— START OF RECORD EXCERPTS —

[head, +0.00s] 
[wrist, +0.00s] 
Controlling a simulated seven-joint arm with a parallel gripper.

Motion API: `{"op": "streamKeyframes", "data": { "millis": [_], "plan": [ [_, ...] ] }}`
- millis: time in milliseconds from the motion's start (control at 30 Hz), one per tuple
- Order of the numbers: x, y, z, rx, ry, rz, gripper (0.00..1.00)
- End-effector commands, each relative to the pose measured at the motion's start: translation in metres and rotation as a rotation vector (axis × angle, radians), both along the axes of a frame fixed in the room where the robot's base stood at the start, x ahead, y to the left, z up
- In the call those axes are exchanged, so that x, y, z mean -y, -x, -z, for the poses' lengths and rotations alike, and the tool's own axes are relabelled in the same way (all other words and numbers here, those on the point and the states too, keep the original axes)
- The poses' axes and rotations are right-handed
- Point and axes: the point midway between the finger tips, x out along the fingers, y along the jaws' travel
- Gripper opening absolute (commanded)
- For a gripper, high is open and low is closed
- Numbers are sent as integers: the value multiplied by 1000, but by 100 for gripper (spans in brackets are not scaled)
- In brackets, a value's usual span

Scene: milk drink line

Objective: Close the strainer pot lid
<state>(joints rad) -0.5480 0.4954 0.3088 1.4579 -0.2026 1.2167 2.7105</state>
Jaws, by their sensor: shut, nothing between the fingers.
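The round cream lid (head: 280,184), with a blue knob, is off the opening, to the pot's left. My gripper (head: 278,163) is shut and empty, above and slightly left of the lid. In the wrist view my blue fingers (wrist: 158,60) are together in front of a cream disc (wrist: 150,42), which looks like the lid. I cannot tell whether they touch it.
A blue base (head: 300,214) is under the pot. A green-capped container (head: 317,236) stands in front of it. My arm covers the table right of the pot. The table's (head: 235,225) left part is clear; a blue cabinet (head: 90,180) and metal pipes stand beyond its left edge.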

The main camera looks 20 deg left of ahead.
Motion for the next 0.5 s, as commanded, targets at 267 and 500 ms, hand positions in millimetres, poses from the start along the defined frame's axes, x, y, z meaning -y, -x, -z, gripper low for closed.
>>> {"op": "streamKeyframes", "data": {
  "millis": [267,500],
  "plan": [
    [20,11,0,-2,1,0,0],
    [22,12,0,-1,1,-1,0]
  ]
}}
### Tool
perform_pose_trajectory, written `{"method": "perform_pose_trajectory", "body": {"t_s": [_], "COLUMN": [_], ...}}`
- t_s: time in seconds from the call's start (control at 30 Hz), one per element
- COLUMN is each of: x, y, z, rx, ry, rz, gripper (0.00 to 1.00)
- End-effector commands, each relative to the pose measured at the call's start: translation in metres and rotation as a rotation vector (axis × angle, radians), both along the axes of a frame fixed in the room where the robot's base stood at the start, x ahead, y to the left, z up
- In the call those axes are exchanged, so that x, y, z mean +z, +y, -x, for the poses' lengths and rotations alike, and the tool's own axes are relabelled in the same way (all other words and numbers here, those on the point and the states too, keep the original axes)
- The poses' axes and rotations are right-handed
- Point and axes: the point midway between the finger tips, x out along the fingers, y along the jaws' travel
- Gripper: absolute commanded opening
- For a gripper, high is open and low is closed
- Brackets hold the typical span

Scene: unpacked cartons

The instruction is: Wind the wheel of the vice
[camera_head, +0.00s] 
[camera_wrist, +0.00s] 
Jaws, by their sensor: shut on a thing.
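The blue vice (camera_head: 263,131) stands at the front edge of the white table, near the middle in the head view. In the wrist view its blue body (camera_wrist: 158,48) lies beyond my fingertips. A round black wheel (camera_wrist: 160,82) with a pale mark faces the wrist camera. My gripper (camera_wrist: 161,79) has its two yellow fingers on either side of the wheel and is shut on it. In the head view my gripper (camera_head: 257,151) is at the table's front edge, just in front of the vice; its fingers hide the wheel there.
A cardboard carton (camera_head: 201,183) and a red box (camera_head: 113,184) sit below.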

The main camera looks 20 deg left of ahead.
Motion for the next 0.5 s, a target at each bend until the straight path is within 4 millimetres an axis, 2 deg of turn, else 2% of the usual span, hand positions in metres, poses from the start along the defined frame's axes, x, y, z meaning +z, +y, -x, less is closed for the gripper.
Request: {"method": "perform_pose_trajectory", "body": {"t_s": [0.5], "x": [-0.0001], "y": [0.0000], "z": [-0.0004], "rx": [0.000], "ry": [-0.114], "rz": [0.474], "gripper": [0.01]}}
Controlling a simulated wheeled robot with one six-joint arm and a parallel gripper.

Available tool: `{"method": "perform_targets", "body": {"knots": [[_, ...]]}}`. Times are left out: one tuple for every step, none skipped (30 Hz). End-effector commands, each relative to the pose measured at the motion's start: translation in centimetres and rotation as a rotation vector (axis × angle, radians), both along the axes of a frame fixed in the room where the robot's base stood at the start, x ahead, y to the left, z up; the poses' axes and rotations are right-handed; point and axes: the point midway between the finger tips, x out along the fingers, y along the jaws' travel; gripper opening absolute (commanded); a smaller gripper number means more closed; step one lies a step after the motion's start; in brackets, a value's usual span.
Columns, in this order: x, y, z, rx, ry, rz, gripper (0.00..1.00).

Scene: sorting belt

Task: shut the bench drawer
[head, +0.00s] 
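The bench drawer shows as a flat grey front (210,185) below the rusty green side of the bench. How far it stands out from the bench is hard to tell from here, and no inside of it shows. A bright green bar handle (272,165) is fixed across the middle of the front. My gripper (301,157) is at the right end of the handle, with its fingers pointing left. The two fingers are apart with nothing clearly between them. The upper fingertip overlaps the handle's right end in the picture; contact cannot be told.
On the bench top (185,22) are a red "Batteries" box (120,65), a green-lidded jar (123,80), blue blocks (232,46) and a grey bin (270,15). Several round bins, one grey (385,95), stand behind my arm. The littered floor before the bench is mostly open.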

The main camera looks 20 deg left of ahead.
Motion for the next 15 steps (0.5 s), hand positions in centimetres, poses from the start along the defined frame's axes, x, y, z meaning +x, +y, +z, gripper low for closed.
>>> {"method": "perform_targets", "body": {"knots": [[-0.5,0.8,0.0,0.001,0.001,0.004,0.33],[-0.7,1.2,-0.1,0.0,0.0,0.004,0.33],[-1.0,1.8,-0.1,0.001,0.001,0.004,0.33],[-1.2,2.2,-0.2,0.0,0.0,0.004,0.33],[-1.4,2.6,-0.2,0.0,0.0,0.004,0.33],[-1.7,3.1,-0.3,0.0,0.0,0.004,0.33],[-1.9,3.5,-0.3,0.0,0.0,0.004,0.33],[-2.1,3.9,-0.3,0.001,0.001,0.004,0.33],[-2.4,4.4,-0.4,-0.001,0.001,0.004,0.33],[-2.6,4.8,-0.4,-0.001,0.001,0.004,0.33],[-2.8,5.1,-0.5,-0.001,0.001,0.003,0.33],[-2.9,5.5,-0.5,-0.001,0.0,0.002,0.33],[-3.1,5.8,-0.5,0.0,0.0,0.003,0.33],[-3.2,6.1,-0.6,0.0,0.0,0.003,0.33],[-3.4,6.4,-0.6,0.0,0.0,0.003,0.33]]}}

— END OF RECORD EXCERPTS —

| EXERCISE BRIEF |
The records above must be output exactly, in full.

| SOLVED PROBLEM |
[head, +0.00s] 
[wrist, +0.00s] 
Controlling a simulated seven-joint arm with a parallel gripper.

Motion API: `{"op": "streamKeyframes", "data": { "millis": [_], "plan": [ [_, ...] ] }}`
- millis: time in milliseconds from the motion's start (control at 30 Hz), one per tuple
- Order of the numbers: x, y, z, rx, ry, rz, gripper (0.00..1.00)
- End-effector commands, each relative to the pose measured at the motion's start: translation in metres and rotation as a rotation vector (axis × angle, radians), both along the axes of a frame fixed in the room where the robot's base stood at the start, x ahead, y to the left, z up
- In the call those axes are exchanged, so that x, y, z mean -y, -x, -z, for the poses' lengths and rotations alike, and the tool's own axes are relabelled in the same way (all other words and numbers here, those on the point and the states too, keep the original axes)
- The poses' axes and rotations are right-handed
- Point and axes: the point midway between the finger tips, x out along the fingers, y along the jaws' travel
- Gripper opening absolute (commanded)
- For a gripper, high is open and low is closed
- Numbers are sent as integers: the value multiplied by 1000, but by 100 for gripper (spans in brackets are not scaled)
- In brackets, a value's usual span

Scene: milk drink line

Objective: Close the strainer pot lid
<state>(joints rad) -0.5480 0.4954 0.3088 1.4579 -0.2026 1.2167 2.7105</state>
Jaws, by their sensor: shut, nothing between the fingers.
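The round cream lid (head: 280,184), with a blue knob, is off the opening, to the pot's left. My gripper (head: 278,163) is shut and empty, above and slightly left of the lid. In the wrist view my blue fingers (wrist: 158,60) are together in front of a cream disc (wrist: 150,42), which looks like the lid. I cannot tell whether they touch it.
A blue base (head: 300,214) is under the pot. A green-capped container (head: 317,236) stands in front of it. My arm covers the table right of the pot. The table's (head: 235,225) left part is clear; a blue cabinet (head: 90,180) and metal pipes stand beyond its left edge.

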The main camera looks 20 deg left of ahead.
Motion for the next 0.5 s, as commanded, targets at 267 and 500 ms, hand positions in millimetres, poses from the start along the defined frame's axes, x, y, z meaning -y, -x, -z, gripper low for closed.
>>> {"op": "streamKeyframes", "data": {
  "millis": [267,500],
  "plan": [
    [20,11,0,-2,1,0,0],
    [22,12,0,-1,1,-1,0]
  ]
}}
### Tool
perform_pose_trajectory, written `{"method": "perform_pose_trajectory", "body": {"t_s": [_], "COLUMN": [_], ...}}`
- t_s: time in seconds from the call's start (control at 30 Hz), one per element
- COLUMN is each of: x, y, z, rx, ry, rz, gripper (0.00 to 1.00)
- End-effector commands, each relative to the pose measured at the call's start: translation in metres and rotation as a rotation vector (axis × angle, radians), both along the axes of a frame fixed in the room where the robot's base stood at the start, x ahead, y to the left, z up
- In the call those axes are exchanged, so that x, y, z mean +z, +y, -x, for the poses' lengths and rotations alike, and the tool's own axes are relabelled in the same way (all other words and numbers here, those on the point and the states too, keep the original axes)
- The poses' axes and rotations are right-handed
- Point and axes: the point midway between the finger tips, x out along the fingers, y along the jaws' travel
- Gripper: absolute commanded opening
- For a gripper, high is open and low is closed
- Brackets hold the typical span

Scene: unpacked cartons

The instruction is: Wind the wheel of the vice
[camera_head, +0.00s] 
[camera_wrist, +0.00s] 
Jaws, by their sensor: shut on a thing.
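The blue vice (camera_head: 263,131) stands at the front edge of the white table, near the middle in the head view. In the wrist view its blue body (camera_wrist: 158,48) lies beyond my fingertips. A round black wheel (camera_wrist: 160,82) with a pale mark faces the wrist camera. My gripper (camera_wrist: 161,79) has its two yellow fingers on either side of the wheel and is shut on it. In the head view my gripper (camera_head: 257,151) is at the table's front edge, just in front of the vice; its fingers hide the wheel there.
A cardboard carton (camera_head: 201,183) and a red box (camera_head: 113,184) sit below.

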The main camera looks 20 deg left of ahead.
Motion for the next 0.5 s, a target at each bend until the straight path is within 4 millimetres an axis, 2 deg of turn, else 2% of the usual span, hand positions in metres, poses from the start along the defined frame's axes, x, y, z meaning +z, +y, -x, less is closed for the gripper.
Request: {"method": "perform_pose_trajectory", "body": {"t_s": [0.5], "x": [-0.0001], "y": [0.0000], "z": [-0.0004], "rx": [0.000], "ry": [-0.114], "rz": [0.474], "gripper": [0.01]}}
Controlling a simulated wheeled robot with one six-joint arm and a parallel gripper.

Available tool: `{"method": "perform_targets", "body": {"knots": [[_, ...]]}}`. Times are left out: one tuple for every step, none skipped (30 Hz). End-effector commands, each relative to the pose measured at the motion's start: translation in centimetres and rotation as a rotation vector (axis × angle, radians), both along the axes of a frame fixed in the room where the robot's base stood at the start, x ahead, y to the left, z up; the poses' axes and rotations are right-handed; point and axes: the point midway between the finger tips, x out along the fingers, y along the jaws' travel; gripper opening absolute (commanded); a smaller gripper number means more closed; step one lies a step after the motion's start; in brackets, a value's usual span.
Columns, in this order: x, y, z, rx, ry, rz, gripper (0.00..1.00).

Scene: sorting belt

Task: shut the bench drawer
[head, +0.00s] 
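The bench drawer shows as a flat grey front (210,185) below the rusty green side of the bench. How far it stands out from the bench is hard to tell from here, and no inside of it shows. A bright green bar handle (272,165) is fixed across the middle of the front. My gripper (301,157) is at the right end of the handle, with its fingers pointing left. The two fingers are apart with nothing clearly between them. The upper fingertip overlaps the handle's right end in the picture; contact cannot be told.
On the bench top (185,22) are a red "Batteries" box (120,65), a green-lidded jar (123,80), blue blocks (232,46) and a grey bin (270,15). Several round bins, one grey (385,95), stand behind my arm. The littered floor before the bench is mostly open.

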The main camera looks 20 deg left of ahead.
Motion for the next 15 steps (0.5 s), hand positions in centimetres, poses from the start along the defined frame's axes, x, y, z meaning +x, +y, +z, gripper low for closed.
>>> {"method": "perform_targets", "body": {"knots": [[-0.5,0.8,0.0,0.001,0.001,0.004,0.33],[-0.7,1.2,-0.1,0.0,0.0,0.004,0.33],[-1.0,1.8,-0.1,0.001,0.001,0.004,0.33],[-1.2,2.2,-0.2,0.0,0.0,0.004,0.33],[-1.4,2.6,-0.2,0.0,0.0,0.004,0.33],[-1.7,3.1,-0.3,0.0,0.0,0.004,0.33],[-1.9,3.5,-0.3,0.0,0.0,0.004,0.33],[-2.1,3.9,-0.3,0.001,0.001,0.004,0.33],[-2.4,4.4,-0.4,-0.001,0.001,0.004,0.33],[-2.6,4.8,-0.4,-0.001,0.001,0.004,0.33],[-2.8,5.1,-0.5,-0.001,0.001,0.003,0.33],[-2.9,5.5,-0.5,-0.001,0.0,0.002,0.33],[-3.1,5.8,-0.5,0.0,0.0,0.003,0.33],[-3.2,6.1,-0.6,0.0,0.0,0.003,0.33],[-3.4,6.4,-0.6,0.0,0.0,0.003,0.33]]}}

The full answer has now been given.